▶ _Goal_
Send back all the data below, exactly as given.

▶ _Collected data_
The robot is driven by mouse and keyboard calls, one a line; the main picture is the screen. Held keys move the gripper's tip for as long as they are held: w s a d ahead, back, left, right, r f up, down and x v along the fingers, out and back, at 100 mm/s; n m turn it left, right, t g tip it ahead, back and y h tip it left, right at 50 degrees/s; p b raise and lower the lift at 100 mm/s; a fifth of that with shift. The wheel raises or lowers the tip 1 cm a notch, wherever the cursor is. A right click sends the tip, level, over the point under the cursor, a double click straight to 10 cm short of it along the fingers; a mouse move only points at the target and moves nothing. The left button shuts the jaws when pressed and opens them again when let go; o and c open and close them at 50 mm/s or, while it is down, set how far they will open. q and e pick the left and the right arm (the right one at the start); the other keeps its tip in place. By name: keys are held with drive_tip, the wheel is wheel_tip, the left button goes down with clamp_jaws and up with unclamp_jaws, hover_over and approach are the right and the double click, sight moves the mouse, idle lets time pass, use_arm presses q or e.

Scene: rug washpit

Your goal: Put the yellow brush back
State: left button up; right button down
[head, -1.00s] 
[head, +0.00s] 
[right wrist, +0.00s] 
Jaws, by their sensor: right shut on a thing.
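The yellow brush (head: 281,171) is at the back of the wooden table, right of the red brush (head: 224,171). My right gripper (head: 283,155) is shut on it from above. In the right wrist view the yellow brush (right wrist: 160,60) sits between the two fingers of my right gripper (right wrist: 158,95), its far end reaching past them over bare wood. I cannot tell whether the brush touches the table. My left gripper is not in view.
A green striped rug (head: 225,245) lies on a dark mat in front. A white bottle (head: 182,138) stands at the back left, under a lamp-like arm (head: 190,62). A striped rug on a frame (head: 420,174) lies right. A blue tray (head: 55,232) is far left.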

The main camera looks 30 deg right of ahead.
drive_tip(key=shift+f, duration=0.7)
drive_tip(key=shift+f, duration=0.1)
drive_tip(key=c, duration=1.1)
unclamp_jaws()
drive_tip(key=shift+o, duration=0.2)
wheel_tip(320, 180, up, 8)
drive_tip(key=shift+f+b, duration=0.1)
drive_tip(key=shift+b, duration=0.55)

▶ _Correct answer_
The robot is driven by mouse and keyboard calls, one a line; the main picture is the screen. Held keys move the gripper's tip for as long as they are held: w s a d ahead, back, left, right, r f up, down and x v along the fingers, out and back, at 100 mm/s; n m turn it left, right, t g tip it ahead, back and y h tip it left, right at 50 degrees/s; p b raise and lower the lift at 100 mm/s; a fifth of that with shift. The wheel raises or lowers the tip 1 cm a notch, wherever the cursor is. A right click sends the tip, level, over the point under the cursor, a double click straight to 10 cm short of it along the fingers; a mouse move only points at the target and moves nothing. The left button shuts the jaws when pressed and opens them again when let go; o and c open and close them at 50 mm/s or, while it is down, set how far they will open. q and e pick the left and the right arm (the right one at the start); the other keeps its tip in place. By name: keys are held with drive_tip, the wheel is wheel_tip, the left button goes down with clamp_jaws and up with unclamp_jaws, hover_over and approach are the right and the double click, sight moves the mouse, idle lets time pass, use_arm presses q or e.

Scene: rug washpit

Your goal: Put the yellow brush back
State: left button up; right button down
[head, -1.00s] 
[head, +0.00s] 
[right wrist, +0.00s] 
Jaws, by their sensor: right shut on a thing.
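The yellow brush (head: 281,171) is at the back of the wooden table, right of the red brush (head: 224,171). My right gripper (head: 283,155) is shut on it from above. In the right wrist view the yellow brush (right wrist: 160,60) sits between the two fingers of my right gripper (right wrist: 158,95), its far end reaching past them over bare wood. I cannot tell whether the brush touches the table. My left gripper is not in view.
A green striped rug (head: 225,245) lies on a dark mat in front. A white bottle (head: 182,138) stands at the back left, under a lamp-like arm (head: 190,62). A striped rug on a frame (head: 420,174) lies right. A blue tray (head: 55,232) is far left.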

The main camera looks 30 deg right of ahead.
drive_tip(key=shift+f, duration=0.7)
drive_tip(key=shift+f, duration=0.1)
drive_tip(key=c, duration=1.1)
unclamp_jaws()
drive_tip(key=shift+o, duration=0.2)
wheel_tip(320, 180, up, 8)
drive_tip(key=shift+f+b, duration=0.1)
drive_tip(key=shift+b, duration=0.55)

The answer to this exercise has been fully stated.